Due to their limited population, North Caicos and Middle Caicos do not have large number of restaurants, regardless of this fact, some of the country’s best dishes can be had on these two islands.
The Turks and Caicos has had an interesting culinary past, and our dishes today reflect the bygone industries and hardships of the islands.
To eke out an existence on small and dry tropical islands wasn’t easy, and fishing, farming and imports had to be assembled to put meals on the table.
One of the favourite dishes of the past and today is pan-poached fish, peas and rice, and a side of greens salad. Local corn and maize would be ground for grits and rice (before the commonality of international trade allowed for rice imports) or cornbread journey cakes.

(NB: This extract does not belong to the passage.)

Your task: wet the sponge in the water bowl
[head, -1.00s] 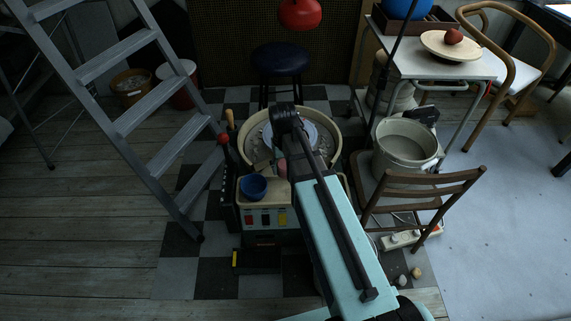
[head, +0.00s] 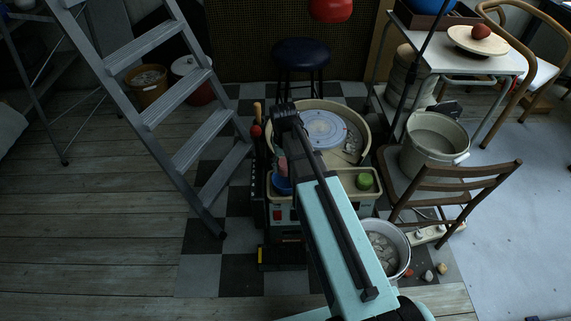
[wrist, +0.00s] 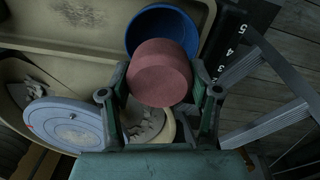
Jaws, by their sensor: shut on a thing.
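The pink round sponge (wrist: 161,72) is held between the two fingers of my gripper (wrist: 160,90) in the wrist view. The fingers are shut on its sides. The blue water bowl (wrist: 143,23) lies just past the sponge in that view, and the sponge covers part of its rim and inside. I cannot tell whether the sponge touches the bowl or hangs above it. In the head view the blue bowl (head: 281,186) sits on the pottery wheel's front ledge, partly hidden by my arm. My gripper is mostly hidden there. Water in the bowl cannot be made out.
The pottery wheel (head: 322,128) stands behind the bowl. A green lump (head: 364,181) lies on the ledge's right. A metal bucket (head: 390,236) stands right of my arm. A stepladder (head: 178,110) is at the left, and a chair (head: 440,185) with a pot (head: 431,145) at the right.

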Like so many other cases throughout the world, dishes that formed through necessity have developed and become appreciated in their own right.
As the Garden Islands of the Turks and Caicos, North Caicos and Middle Caicos serve some of the freshest food available in the country. The seafood is freshly-caught and typically served the same day, and vegetables, fruits and greens are raised on local farm patches or at the Government Farm.
When the fishing seasons are open, there’s a wide selection of seafood to choose from, including Nassau grouper, red snapper, mutton snapper pot snapper, yellowtail, spiny lobster and of course conch.
On land, tomatoes, peppers, lettuce, squash, beans and maize are the vegetables raised, and papayas, key limes, sugar apples and bananas sweeten the menu.
North and Middle Caicos tends to see quite a few day trip visitors, so most restaurants are open for lunch Monday through Saturday.
Overnight guests may find the dining options to be a bit more limited. We advise making reservations for such times.
Most establishments on North and Middle Caicos are closed on Sunday. A few may open by reservation, so consider calling ahead. Silver Palm Restaurant and Bar, located in Whitby, is open 7 days a week.